O
sacrifício será de certo um dos termos que mais equívocos provoca. Existe quase
que um consenso generalizado que o sacrifício está ligado à “destruição de algo”,
ou seja, que se trata da transferência para Deus de uma realidade preciosa para
o homem.
“ Aprender o que significa: prefiro a
misericórdia ao sacrifício” (Mt. 9, 13)
Na
realidade podemos considerar que a partir desta frase assenta verdadeiramente a
noção de sacrifício para Jesus Cristo.
A
necessidade de o sacrifício estar ligado à destruição é, para muitos
fundamental, já que desta forma, fica demonstrada a superioridade de Deus em
relação a tudo. No entanto a glorificação de Deus não está definitivamente
nesta concepção de sacrifício.
Em Deus
nada de prende com a destruição, nem com a “não existência”, mas sim com um
modo de ser, ou seja, o essencial reside na capacidade de sairmos de um estado
de separação, da aparente autonomia, do existir para si próprio.
O
grande sacrifício do homem está realmente na sua capacidade de viver em
prefeita comunhão com os outros. A humanidade deverá tender para uma “Civitas
Dei”, em que exista a transformação das atitudes no permanente olhar para o
outro, para as suas angústias, sofrimentos, dificuldades… É nesta
disponibilidade total para os outros que reside essencialmente o grande
sacrifício e também o próprio culto.
Esta
noção é para mim a grande chave da salvação para a humanidade. Perante a crise
civilizacional que hoje somos confrontados, criou-se uma nova classe social: os
excluídos. Aqueles que estão à margem de tudo, que são remetidos a uma
indiferença hipócrita e cínica. Existe como uma “justificação” generalizada e
inqualificável, de que pouco ou nada podemos fazer, a velha frase – que mostra
a crueldade do se humano - : “é penoso olhar para eles, mas muitos nem sequer
querem ser ajudados…”, no entanto quantos já lhes perguntaram se querem ajuda,
e quantos mesmo em silêncio já os ajudaram? No entanto queixamo-nos que as
cidades ficam “com mau aspectos ao terem indigentes nas ruas”, como fossem
algo, um objecto a ser limpo das nossas ruas, não temos nada com isso mas não os queremos na rua, não fazemos
nada para mudar a situação (ou então ainda pior, dizemos que não vale a pena)
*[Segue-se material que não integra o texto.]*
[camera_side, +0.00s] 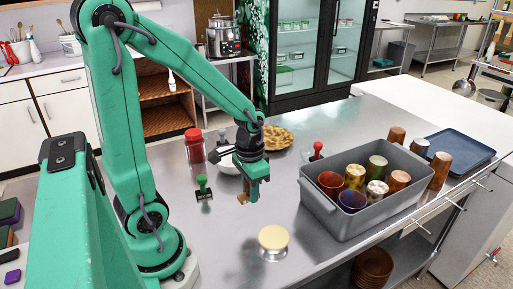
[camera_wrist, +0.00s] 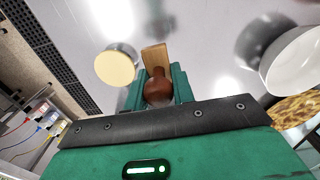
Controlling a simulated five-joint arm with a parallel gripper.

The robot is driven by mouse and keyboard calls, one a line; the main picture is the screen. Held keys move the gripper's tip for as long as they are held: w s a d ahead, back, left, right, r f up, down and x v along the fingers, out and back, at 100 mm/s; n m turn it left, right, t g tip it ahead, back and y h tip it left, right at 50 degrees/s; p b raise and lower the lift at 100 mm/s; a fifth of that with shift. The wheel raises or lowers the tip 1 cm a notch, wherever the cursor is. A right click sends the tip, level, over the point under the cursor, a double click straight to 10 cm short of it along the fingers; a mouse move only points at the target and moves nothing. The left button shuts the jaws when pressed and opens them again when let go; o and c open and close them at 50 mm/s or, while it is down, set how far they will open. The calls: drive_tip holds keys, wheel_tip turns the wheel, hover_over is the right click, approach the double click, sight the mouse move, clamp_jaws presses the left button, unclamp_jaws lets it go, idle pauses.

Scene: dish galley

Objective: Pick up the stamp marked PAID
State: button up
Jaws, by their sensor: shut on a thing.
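My gripper (camera_side: 252,190) is shut on a stamp with a round dark brown knob and a light wooden block (camera_side: 243,198). In the wrist view the knob of the held stamp (camera_wrist: 158,89) sits between the two green fingers, with its block beyond. I cannot read any marking on it. It is over the steel counter; I cannot tell whether it touches. A green-handled stamp (camera_side: 203,188) stands to the left of my gripper. A red-handled stamp (camera_side: 317,151) stands by the crate. Their markings cannot be read either.
A cream-topped round stand (camera_side: 273,238) is in front of my gripper. A white bowl (camera_side: 229,164), a red jar (camera_side: 195,147) and a golden dish (camera_side: 277,138) stand behind. A grey crate (camera_side: 338,222) of cups and a blue tray (camera_side: 462,147) are to the right.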

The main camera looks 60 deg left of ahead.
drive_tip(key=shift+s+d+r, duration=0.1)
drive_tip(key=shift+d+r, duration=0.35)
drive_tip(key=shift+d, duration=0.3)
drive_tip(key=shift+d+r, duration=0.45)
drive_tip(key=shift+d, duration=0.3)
mas não os queremos nas nossas ruas, vagueando, perdidos de todo e de si mesmo.
Esta é a sociedade do sec. XXI, a sociedade que tem uma ciência desenvolvida,
que se diz sociedade da inteligência e do progresso, mas que progresso é este?...
Como
cristãos deveremos ser aqueles a dar o exemplo, mostrando que não é esta a
sociedade que queremos, e que só através da caridade, na comunhão e no
sacrifício pelos outros é que podemos aspirar a obtermos uma sociedade mais
justa. Esta é a grande mensagem de Deus, que através do Seu Filho Jesus Cristo,
ganhou forma extrema, chegando ao ponto de dar a Sua própria vida por todos
nós, e mesmo assim nada aprendemos.
O que é
mais difícil: ir a Fátima a pé, ou cumprirmos as “Bem-aventuranças”?
A resposta
é óbvia…
Eu
mesmo que já fui várias vezes a Fátima a pé, noto que por mais que me custe,
custa muito mais respondermos a uma pequena parte daquilo que Jesus nos pede.
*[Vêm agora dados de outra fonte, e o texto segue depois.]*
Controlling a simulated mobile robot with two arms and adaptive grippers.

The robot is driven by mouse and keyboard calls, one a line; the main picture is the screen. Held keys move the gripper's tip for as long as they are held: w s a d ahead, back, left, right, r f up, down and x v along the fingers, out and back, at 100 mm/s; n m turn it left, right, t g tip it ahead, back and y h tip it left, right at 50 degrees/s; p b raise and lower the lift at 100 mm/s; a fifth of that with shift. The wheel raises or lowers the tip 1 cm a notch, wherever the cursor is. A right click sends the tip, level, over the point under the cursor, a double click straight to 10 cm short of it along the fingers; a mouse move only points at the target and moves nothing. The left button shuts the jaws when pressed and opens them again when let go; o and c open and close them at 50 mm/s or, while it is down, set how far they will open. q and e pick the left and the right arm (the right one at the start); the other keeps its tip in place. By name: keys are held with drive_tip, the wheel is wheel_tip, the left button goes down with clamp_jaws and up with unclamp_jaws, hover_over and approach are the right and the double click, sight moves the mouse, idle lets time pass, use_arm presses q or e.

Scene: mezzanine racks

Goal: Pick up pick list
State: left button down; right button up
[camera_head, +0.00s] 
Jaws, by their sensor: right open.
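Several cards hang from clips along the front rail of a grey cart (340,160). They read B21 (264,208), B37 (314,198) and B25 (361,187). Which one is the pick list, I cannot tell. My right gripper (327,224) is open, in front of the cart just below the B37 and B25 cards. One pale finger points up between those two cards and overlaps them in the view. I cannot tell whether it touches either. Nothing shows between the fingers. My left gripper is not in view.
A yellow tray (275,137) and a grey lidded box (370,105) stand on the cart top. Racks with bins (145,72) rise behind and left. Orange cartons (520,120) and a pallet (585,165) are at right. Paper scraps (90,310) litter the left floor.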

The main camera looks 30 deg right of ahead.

Os sacrifícios são aqueles que vêm do coração, e que resultam numa atitude
concreta perante o nosso irmão. A história do Bom Samaritano (Lc 10,25-37)
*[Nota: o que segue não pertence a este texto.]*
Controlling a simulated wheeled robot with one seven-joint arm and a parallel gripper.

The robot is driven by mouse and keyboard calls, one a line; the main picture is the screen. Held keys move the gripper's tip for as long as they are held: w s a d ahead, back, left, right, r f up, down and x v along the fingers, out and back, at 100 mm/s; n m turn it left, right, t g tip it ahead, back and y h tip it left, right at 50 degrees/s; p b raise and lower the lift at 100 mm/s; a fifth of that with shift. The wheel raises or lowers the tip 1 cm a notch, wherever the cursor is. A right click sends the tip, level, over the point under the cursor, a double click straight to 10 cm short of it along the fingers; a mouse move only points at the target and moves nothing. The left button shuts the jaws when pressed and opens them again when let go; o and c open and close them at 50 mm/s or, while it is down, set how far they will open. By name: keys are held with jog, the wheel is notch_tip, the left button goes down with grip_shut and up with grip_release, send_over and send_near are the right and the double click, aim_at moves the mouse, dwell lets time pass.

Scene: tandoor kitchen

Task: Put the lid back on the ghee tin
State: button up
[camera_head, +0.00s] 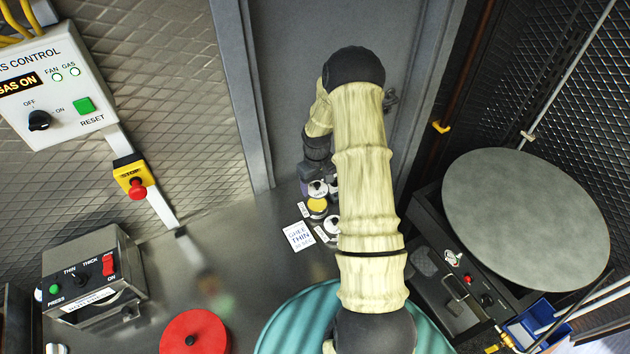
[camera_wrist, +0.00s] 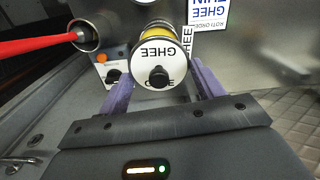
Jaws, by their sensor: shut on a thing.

mostra que muitas vezes aqueles que se dizem religiosos, estão bem mais longe
de Cristo do que aqueles que nem sequer o conhecem!
Sinceramente
não encontro outro rumo para a civilização que não comporte a prática concreta
e verdadeira da palavra de Jesus Cristo, só desta forma se poderá atingir a
união universal no amor e na paz.
É nesta
análise que encontramos dentro do próprio “Cosmos” o histórico, ele é movimento
com princípio e fim. Poderíamos analisar de uma forma mais aprofundada estas
noções, como por exemplo Teilhard de Chardin, que no plano moderno da ideologia
evolutiva, descreveu o cosmos como um processo de evolução, um caminho de
uniões, na sua análise o novo significado do culto cristão prende-se com o
facto de a hóstia transformada ser a antecipação do significado real do
Universo. Para ele, a Eucaristia indica quase a direcção do motivo cósmico; ela
pressupõe o seu objectivo, sendo simultaneamente o seu impulso.
É importante salientar o seguinte, na visão cristã, os círculos
pequenos que contêm as vidas individuais, contêm dentro de si o grande ritmo do
Todo. Neste ponto pode-se em certo ponto abordar a questão do corpo e da alma.
A alma individual é única e universal.
Este conceito dos círculos, leva à conclusão
que ao somarem-se leva a que reflectem o grande círculo, ambos são dependentes
um do outro e chegam mesmo a entrelaçarem-se. Ora também o culto tem a ver com
as três dimensões desses movimentos circulares: pessoal, social e universal.
No
culto caminha-se para que Deus aconteça em nós, e este caminho leva à salvação
e à libertação final, a nossa vida agora está ligada com a nossa presença corporal.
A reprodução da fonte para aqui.